What is problematic about this formulation is simple. As a competition matter, the FCC was right to examine the horizontal overlap between AT&T (via U-Verse) and DirecTV as providers of video television programming. Yet the agency’s “core concern,” as the eventual consent order conditions revealed, was the vertical relationship between programming distribution and content competitors. Here the FCC has a very poor track record, going all the way back to the much-heralded (and totally inefficacious) AOL/Time Warner merger of 2001. There, the FCC was concerned about instant messaging, and conditioned the transaction on a “voluntary commitment” by the parties to enhance instant messaging interoperability. The fact that most readers do not remember AOL Instant Messaging (AIM) or that, within just a few years, SMS messaging — i.e, texting — had totally displaced AIM, epitomizes the vagaries of such regulatory “conditions.” Regulators cannot predict the future evolution of markets any better than antitrust enforcers, arbitrageurs or venture capitalists.

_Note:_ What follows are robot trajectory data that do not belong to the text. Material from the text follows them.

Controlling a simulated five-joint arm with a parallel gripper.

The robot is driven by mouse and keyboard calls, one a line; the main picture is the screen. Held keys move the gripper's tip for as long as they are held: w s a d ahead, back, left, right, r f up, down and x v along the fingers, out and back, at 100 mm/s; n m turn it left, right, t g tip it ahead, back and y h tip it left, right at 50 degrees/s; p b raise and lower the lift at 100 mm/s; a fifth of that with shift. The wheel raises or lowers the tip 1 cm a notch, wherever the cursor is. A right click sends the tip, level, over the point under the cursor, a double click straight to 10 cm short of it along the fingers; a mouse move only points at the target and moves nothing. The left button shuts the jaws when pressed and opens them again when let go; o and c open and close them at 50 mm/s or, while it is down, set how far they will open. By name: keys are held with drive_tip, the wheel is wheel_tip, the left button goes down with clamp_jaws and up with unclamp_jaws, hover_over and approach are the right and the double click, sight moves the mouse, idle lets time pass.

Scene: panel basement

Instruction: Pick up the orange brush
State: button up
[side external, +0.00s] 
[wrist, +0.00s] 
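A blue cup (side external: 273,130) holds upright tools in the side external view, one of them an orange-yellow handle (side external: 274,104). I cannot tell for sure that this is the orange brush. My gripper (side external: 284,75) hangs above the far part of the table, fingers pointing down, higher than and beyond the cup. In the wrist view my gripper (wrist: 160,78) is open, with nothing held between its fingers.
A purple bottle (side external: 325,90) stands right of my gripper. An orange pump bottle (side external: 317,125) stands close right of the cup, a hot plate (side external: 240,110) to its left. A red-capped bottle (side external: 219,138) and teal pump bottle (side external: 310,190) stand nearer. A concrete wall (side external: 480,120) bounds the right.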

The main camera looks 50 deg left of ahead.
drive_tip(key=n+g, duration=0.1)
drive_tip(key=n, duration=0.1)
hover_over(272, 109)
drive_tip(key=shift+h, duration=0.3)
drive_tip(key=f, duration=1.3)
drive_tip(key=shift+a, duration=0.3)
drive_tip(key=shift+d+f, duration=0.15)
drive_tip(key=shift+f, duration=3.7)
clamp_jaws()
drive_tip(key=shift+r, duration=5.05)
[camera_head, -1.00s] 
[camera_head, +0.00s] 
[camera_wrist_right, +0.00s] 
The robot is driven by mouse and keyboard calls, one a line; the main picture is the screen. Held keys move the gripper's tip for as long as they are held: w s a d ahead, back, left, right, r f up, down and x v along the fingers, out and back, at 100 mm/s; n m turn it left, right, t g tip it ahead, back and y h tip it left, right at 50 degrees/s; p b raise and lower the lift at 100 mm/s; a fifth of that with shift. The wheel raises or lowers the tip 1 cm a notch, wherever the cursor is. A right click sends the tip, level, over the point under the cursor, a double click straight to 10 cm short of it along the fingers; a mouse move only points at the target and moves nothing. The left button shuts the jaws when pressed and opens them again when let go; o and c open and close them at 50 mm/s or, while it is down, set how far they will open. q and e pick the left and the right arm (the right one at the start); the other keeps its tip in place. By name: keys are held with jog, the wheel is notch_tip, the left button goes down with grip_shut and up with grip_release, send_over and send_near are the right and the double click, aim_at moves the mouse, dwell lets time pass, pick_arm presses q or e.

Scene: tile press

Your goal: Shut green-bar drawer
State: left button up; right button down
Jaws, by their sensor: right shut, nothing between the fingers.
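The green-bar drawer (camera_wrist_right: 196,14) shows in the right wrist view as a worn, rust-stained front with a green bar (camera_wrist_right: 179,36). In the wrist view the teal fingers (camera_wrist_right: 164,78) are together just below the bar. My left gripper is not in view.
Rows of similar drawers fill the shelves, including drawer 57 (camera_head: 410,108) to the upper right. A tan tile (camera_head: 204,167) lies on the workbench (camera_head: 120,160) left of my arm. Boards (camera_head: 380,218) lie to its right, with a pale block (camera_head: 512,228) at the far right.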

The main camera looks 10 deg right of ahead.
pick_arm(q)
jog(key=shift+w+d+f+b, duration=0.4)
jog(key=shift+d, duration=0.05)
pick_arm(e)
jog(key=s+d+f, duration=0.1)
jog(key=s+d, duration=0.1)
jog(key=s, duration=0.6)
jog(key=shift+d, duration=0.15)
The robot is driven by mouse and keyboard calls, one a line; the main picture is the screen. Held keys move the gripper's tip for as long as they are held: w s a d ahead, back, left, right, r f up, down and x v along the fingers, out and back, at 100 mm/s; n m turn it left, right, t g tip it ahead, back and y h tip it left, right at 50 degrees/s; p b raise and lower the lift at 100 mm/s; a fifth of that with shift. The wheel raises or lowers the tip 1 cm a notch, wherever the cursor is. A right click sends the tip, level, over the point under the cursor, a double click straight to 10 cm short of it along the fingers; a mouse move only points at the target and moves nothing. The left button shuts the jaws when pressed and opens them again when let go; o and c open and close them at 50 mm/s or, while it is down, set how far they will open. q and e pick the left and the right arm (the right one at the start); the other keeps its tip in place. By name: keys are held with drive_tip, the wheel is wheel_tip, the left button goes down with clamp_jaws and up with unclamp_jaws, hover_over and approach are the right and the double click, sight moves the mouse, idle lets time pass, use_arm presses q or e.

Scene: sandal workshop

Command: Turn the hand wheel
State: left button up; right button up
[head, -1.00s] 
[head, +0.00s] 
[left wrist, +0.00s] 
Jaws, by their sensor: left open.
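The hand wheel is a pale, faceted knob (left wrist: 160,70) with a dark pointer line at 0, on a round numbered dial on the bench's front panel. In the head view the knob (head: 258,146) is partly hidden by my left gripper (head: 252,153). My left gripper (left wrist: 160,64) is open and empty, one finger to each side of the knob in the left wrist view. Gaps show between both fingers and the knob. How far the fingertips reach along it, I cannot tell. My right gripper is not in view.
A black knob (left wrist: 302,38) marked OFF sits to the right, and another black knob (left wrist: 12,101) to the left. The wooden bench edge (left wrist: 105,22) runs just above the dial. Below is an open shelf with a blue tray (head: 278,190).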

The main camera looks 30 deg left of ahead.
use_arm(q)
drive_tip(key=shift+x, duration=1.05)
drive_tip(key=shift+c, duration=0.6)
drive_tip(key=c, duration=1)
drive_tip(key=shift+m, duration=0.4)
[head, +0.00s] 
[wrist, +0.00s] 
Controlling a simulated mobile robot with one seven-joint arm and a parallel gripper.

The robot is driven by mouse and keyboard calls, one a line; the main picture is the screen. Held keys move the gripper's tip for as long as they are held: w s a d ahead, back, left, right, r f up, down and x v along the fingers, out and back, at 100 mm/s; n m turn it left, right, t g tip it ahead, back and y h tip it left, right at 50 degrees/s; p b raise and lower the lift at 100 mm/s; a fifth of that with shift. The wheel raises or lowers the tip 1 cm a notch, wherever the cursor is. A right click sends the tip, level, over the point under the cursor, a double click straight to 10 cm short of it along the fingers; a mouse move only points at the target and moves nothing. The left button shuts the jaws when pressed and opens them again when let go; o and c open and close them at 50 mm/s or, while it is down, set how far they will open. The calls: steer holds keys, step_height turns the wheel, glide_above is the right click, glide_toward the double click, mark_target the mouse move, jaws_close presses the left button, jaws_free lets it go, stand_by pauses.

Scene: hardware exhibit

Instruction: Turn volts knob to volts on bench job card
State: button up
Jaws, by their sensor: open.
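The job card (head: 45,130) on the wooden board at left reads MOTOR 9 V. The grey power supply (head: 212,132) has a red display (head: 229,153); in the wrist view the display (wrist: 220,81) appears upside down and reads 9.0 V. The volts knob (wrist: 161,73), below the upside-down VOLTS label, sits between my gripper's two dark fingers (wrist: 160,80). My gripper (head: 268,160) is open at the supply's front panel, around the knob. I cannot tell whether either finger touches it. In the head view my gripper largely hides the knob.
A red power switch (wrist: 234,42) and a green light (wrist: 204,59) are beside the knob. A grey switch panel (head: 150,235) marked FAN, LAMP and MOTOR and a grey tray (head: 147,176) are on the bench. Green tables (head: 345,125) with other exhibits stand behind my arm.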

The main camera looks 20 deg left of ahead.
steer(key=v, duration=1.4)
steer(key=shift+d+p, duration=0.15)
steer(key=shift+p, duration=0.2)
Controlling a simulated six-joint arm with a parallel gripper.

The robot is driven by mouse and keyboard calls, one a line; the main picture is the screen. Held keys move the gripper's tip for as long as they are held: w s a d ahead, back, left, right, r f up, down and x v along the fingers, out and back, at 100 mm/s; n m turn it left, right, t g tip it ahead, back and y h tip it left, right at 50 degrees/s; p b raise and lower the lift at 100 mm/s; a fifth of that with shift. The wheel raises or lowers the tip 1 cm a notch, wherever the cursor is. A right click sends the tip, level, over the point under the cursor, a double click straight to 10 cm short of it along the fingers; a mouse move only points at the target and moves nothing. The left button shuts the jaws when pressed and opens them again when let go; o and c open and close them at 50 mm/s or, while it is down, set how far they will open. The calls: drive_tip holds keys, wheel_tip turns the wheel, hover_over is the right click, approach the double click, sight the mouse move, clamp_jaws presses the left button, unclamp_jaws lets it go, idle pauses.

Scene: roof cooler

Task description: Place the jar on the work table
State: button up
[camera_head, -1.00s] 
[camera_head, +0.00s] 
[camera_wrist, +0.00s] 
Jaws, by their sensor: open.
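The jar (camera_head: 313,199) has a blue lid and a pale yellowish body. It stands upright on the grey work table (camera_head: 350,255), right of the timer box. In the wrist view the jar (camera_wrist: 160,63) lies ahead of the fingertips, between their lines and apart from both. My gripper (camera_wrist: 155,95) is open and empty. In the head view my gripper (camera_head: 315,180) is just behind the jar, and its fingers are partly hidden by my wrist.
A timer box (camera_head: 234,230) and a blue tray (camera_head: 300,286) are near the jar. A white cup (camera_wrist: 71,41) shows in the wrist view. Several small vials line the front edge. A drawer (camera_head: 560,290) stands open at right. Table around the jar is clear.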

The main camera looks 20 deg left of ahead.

It is hubristic to think otherwise, but this history reveals the truth of the old adage that “where one stands depends upon where on sits.” Sallet is a smart and creative lawyer. Yet his defense of the FCC’s institutional authority reveals more of the political economy of regulation than a merits-based justification for the FCC’s application of its merger review authority. Whether the competition regulation system in the U.S. will persevere under this scheme of dual, “complementary” agencies is hard to tell. It certainly will remain controversial, for sure.